Under the system of a domestic international sales corporation (DISC), shareholders pay taxes on 50 percent of the earnings. They are taxed regardless of whether they receive dividends or not. The other half of a DISC’s exporting business. Or it may be used to make loans to United States producers to export-related assets. As soon as a company no longer qualifies as a DICS, a tax is imposed on the shareholders for the previously deferred portion. The DICS itself is not subject to federal income tax. To qualify as a DISC, a corporation must receive at least 95 percent of its gross receipts from exports and exports-related investments. The DISC, whether as principal or agent, may export United /states manufactured goods, food, or extracted products.

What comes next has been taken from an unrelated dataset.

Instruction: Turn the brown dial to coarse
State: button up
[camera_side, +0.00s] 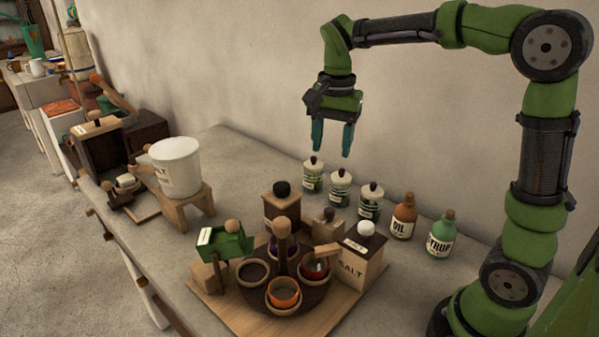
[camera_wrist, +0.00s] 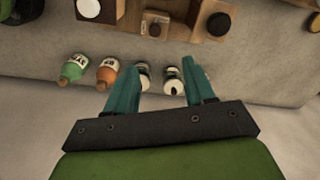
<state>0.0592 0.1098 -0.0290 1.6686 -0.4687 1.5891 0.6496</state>
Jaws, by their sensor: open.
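No dial marked coarse can be read in either view. A small wooden block (camera_side: 325,227) with a brown knob-like part on top stands between the salt box and a dark-knobbed box; it may carry the brown dial, but I cannot tell. The block also shows at the top of the wrist view (camera_wrist: 155,22). My gripper (camera_side: 332,150) points down, open and empty, above the row of jars near the wall. In the wrist view its fingers (camera_wrist: 159,68) are apart, with jars showing between them, and the block lies beyond the fingertips.
White-lidded jars (camera_side: 340,189), an oil bottle (camera_side: 404,216) and a green bottle (camera_side: 440,237) line the wall side. The salt box (camera_side: 361,262), dark-knobbed box (camera_side: 281,207), round cup tray (camera_side: 318,291) and green-topped wooden item (camera_side: 226,242) crowd the counter. A white bucket (camera_side: 176,168) stands left.

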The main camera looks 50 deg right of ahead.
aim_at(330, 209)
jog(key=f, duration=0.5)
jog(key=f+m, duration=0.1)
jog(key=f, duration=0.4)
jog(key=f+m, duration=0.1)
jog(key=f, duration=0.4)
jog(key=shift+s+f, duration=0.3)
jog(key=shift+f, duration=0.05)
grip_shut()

The ideal tax system, in which profits increase and economic behavior stays the same (or at least does not deteriorate), is hard to find. And even if MNCs found this situation, the pressure on them is mounting. In 1974 the United Nations expressed concern about inter-company transfer pricing. Presently, 25% of world trade is between related companies. It is a safe assumption that transfer pricing will be under severe scrutiny by governments in the years to come. In a report on MNCs, the United Nations has also criticized the use of tax havens to avoid or defer taxes to the home country. Further, tax holidays have come under increasing attach by the United Nations, mainly because they enable MNCs to play one country against another. This is sometimes infringes upon the sovereignty of a nation. Therefore, the United Nations has tried to bring about agreement on setting a maximum length of tax holidays, limiting accelerated depreciation, and specifying the level and scope of investment grants.